Residents lined the street as the police led the parade. The four pick-ups came by, each carrying a contestant (they seemed to be 16 or 17 years old). After those initial glances, the entire town seemed to gather in the town hall for the pageant. This was a full-fledge production that took hours to set up, complete with vendors of cold bottled beer and roasted chicken and beef.

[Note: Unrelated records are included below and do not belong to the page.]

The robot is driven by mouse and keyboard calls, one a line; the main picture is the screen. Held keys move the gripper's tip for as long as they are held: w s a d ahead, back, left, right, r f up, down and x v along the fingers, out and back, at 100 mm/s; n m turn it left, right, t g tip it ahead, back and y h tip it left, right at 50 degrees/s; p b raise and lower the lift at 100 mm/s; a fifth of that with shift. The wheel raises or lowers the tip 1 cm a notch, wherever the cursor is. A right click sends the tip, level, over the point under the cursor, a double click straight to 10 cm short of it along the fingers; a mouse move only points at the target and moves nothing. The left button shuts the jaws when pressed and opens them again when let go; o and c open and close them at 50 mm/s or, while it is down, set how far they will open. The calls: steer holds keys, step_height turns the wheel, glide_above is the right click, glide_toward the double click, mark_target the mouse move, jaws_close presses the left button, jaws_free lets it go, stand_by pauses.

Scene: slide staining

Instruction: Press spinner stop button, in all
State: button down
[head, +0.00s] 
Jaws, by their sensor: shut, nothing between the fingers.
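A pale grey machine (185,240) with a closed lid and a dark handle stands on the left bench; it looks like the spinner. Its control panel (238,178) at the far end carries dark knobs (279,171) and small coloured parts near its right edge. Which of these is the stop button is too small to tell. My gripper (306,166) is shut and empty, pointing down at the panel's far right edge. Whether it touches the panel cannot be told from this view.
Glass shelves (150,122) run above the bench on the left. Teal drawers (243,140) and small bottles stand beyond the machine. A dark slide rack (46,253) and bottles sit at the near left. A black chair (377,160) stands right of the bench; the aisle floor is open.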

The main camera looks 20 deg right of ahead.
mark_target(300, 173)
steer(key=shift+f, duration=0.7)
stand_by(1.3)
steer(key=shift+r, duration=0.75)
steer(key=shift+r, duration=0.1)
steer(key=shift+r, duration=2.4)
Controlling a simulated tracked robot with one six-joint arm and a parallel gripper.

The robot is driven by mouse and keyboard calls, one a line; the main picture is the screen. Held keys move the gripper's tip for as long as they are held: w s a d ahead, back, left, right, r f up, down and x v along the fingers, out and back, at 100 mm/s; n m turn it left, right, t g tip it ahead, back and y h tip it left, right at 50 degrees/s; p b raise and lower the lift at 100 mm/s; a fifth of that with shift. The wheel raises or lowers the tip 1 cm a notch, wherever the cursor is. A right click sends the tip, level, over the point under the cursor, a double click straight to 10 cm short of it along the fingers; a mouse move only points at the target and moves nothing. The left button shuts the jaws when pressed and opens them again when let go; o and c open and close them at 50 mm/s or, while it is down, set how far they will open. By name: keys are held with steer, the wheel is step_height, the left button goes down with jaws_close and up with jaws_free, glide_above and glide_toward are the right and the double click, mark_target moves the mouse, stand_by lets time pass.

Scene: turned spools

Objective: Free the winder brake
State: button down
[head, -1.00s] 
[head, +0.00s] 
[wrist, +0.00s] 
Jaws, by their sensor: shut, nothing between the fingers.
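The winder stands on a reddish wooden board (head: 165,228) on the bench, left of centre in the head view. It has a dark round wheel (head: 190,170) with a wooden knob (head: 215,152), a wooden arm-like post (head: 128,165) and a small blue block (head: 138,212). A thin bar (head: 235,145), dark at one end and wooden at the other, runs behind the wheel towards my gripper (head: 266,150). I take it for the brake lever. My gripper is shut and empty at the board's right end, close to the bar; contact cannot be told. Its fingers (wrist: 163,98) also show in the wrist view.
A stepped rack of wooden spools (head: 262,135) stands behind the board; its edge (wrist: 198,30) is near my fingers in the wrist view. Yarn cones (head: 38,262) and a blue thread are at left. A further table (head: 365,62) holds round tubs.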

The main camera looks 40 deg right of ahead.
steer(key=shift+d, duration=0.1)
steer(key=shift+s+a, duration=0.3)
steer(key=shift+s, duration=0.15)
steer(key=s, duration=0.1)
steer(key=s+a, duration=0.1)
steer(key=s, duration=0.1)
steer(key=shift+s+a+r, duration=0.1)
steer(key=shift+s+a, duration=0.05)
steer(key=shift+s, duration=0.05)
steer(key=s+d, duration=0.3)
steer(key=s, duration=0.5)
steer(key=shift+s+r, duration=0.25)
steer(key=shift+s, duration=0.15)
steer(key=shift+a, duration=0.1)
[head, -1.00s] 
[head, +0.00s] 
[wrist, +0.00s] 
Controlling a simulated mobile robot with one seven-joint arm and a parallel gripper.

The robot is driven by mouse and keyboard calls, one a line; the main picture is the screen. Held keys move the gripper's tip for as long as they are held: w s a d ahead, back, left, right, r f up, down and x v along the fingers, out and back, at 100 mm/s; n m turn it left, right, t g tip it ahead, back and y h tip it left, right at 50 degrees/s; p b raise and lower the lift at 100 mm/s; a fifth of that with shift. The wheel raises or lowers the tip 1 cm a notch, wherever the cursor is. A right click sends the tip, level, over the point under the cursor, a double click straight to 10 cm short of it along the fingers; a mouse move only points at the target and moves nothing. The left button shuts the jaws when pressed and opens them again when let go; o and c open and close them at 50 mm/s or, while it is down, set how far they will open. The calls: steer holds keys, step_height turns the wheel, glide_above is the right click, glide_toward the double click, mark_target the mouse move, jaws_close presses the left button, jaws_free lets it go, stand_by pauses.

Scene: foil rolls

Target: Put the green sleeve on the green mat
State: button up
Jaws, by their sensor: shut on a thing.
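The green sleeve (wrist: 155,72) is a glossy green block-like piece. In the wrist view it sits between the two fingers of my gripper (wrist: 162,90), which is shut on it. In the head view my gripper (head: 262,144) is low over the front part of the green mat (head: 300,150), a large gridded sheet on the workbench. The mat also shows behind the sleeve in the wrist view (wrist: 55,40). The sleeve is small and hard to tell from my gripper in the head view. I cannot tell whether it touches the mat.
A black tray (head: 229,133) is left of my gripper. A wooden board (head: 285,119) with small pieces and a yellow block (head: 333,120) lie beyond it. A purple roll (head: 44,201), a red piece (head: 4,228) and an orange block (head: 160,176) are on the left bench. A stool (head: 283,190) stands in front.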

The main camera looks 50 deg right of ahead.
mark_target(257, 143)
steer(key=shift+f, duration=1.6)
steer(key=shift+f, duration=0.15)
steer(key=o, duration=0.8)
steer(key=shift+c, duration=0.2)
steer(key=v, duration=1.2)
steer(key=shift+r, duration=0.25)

We watched the candidates parade out in a variety of skimpy clothing. We watched a young girl dressed in pink, perhaps ten years old, perform sexy dancers with a great confidence in her ability. And we watched the national costume show, in which each contestant came out in a costume she designed that represents Isabela Island. Each was more outlandish and outrageous than the next. Rosita, our neighbor and the eventual winner, came out last, carrying a fishing pole, and wearing a bikini while balancing a giant mackerel that curved from her hips to her head.

When it became clear the contest would last well into the night, we prepared to leave. When a balloon lit by fire was released in the wrong direction of wind, flew up to the center of the covered station, and began to burn, we hastened our exit. Getting trapped in a packed, burning stadium full of beauty pageant enthusiasts wasn’t something we wanted to experience. Luckily, we heard later, the fire went out before the stadium caught aflame. And the pageant went on.